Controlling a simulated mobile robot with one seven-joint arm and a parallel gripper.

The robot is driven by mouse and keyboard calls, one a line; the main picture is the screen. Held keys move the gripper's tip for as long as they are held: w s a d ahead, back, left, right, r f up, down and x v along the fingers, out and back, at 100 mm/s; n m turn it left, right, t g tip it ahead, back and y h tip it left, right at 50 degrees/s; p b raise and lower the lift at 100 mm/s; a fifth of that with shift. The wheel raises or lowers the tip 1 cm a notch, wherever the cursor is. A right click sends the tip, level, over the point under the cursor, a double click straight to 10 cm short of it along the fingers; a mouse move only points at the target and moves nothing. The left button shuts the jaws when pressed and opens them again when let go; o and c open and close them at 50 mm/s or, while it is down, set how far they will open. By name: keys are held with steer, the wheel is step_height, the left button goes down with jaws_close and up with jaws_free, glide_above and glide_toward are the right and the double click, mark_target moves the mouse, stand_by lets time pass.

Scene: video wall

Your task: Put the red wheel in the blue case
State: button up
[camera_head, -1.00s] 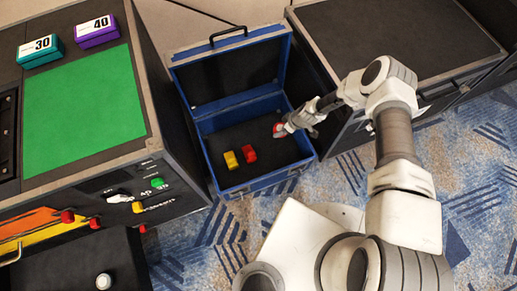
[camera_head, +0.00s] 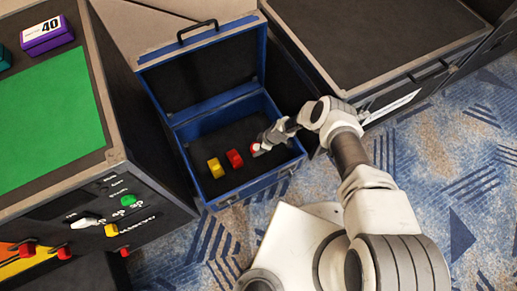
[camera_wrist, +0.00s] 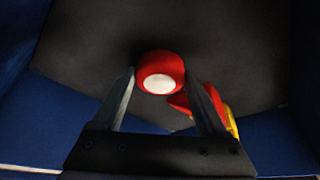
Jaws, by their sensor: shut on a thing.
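The blue case (camera_head: 250,189) stands open on the floor, its lid tipped back and its inside dark. The red wheel (camera_head: 256,149), with a white hub, is inside the case near its right side. My gripper (camera_head: 262,146) reaches down into the case and is shut on the red wheel. In the wrist view the red wheel (camera_wrist: 161,70) sits between the fingertips, close above the dark case floor; I cannot tell whether it touches. A red piece (camera_head: 235,158) and a yellow piece (camera_head: 214,167) lie in the case to the left of the wheel.
A console with a green panel (camera_head: 45,110), a purple box (camera_head: 47,35) and coloured knobs stands left of the case. A dark-topped case (camera_head: 370,35) stands to the right. Patterned blue carpet (camera_head: 455,150) is clear at the lower right.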

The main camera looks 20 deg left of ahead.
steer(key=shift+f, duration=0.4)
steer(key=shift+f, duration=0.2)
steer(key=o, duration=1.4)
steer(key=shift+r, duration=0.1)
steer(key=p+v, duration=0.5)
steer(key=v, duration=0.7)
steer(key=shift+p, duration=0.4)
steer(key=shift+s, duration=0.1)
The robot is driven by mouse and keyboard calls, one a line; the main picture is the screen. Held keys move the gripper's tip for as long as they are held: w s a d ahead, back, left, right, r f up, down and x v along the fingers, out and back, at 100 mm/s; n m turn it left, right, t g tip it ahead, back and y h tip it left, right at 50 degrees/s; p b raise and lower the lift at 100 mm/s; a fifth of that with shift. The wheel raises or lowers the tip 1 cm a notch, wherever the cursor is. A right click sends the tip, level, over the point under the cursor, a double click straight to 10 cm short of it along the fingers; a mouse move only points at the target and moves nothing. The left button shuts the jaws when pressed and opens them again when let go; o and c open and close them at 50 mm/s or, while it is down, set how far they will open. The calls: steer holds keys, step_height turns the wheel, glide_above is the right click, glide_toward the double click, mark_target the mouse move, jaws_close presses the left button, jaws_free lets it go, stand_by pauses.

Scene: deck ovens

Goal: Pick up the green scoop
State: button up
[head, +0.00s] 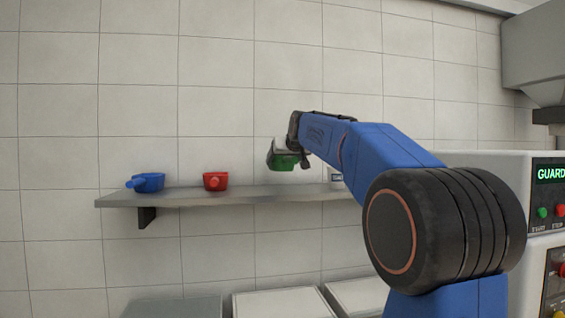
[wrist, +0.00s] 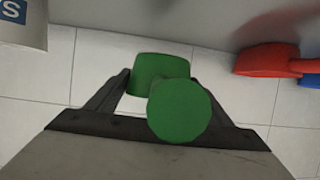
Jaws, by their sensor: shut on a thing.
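The green scoop (head: 284,162) is held at my gripper, above the grey wall shelf (head: 240,194) in the head view. In the wrist view the green scoop (wrist: 178,115) sits between the two dark fingers of my gripper (wrist: 155,92), with its round green end toward the camera. My gripper is shut on it. In the head view my gripper (head: 296,150) and arm hide part of the scoop. The scoop appears apart from the shelf in the head view.
A red scoop (head: 215,181) and a blue scoop (head: 148,182) stand on the shelf to the left. A white labelled container (head: 336,178) is on the shelf, partly behind my arm. A machine with buttons (head: 548,195) stands at the right.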

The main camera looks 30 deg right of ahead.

· · · ·

• [PROBLEM TO SOLVE]
Repeat the listing above exactly, with no pictures.

• [RESULT OF THE TASK]
Controlling a simulated mobile robot with one seven-joint arm and a parallel gripper.

The robot is driven by mouse and keyboard calls, one a line; the main picture is the screen. Held keys move the gripper's tip for as long as they are held: w s a d ahead, back, left, right, r f up, down and x v along the fingers, out and back, at 100 mm/s; n m turn it left, right, t g tip it ahead, back and y h tip it left, right at 50 degrees/s; p b raise and lower the lift at 100 mm/s; a fifth of that with shift. The wheel raises or lowers the tip 1 cm a notch, wherever the cursor is. A right click sends the tip, level, over the point under the cursor, a double click straight to 10 cm short of it along the fingers; a mouse move only points at the target and moves nothing. The left button shuts the jaws when pressed and opens them again when let go; o and c open and close them at 50 mm/s or, while it is down, set how far they will open. By name: keys are held with steer, the wheel is step_height, the left button goes down with jaws_close and up with jaws_free, glide_above and glide_toward are the right and the double click, mark_target moves the mouse, stand_by lets time pass.

Scene: video wall

Your task: Put the red wheel in the blue case
State: button up
[camera_head, -1.00s] 
[camera_head, +0.00s] 
[camera_wrist, +0.00s] 
Jaws, by their sensor: shut on a thing.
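The blue case (camera_head: 250,189) stands open on the floor, its lid tipped back and its inside dark. The red wheel (camera_head: 256,149), with a white hub, is inside the case near its right side. My gripper (camera_head: 262,146) reaches down into the case and is shut on the red wheel. In the wrist view the red wheel (camera_wrist: 161,70) sits between the fingertips, close above the dark case floor; I cannot tell whether it touches. A red piece (camera_head: 235,158) and a yellow piece (camera_head: 214,167) lie in the case to the left of the wheel.
A console with a green panel (camera_head: 45,110), a purple box (camera_head: 47,35) and coloured knobs stands left of the case. A dark-topped case (camera_head: 370,35) stands to the right. Patterned blue carpet (camera_head: 455,150) is clear at the lower right.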

The main camera looks 20 deg left of ahead.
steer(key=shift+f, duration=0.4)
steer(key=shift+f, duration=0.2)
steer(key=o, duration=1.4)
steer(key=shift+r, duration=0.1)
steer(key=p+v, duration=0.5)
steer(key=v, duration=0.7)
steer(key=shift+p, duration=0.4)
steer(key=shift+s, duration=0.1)
The robot is driven by mouse and keyboard calls, one a line; the main picture is the screen. Held keys move the gripper's tip for as long as they are held: w s a d ahead, back, left, right, r f up, down and x v along the fingers, out and back, at 100 mm/s; n m turn it left, right, t g tip it ahead, back and y h tip it left, right at 50 degrees/s; p b raise and lower the lift at 100 mm/s; a fifth of that with shift. The wheel raises or lowers the tip 1 cm a notch, wherever the cursor is. A right click sends the tip, level, over the point under the cursor, a double click straight to 10 cm short of it along the fingers; a mouse move only points at the target and moves nothing. The left button shuts the jaws when pressed and opens them again when let go; o and c open and close them at 50 mm/s or, while it is down, set how far they will open. The calls: steer holds keys, step_height turns the wheel, glide_above is the right click, glide_toward the double click, mark_target the mouse move, jaws_close presses the left button, jaws_free lets it go, stand_by pauses.

Scene: deck ovens

Goal: Pick up the green scoop
State: button up
[head, +0.00s] 
[wrist, +0.00s] 
Jaws, by their sensor: shut on a thing.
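The green scoop (head: 284,162) is held at my gripper, above the grey wall shelf (head: 240,194) in the head view. In the wrist view the green scoop (wrist: 178,115) sits between the two dark fingers of my gripper (wrist: 155,92), with its round green end toward the camera. My gripper is shut on it. In the head view my gripper (head: 296,150) and arm hide part of the scoop. The scoop appears apart from the shelf in the head view.
A red scoop (head: 215,181) and a blue scoop (head: 148,182) stand on the shelf to the left. A white labelled container (head: 336,178) is on the shelf, partly behind my arm. A machine with buttons (head: 548,195) stands at the right.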

The main camera looks 30 deg right of ahead.

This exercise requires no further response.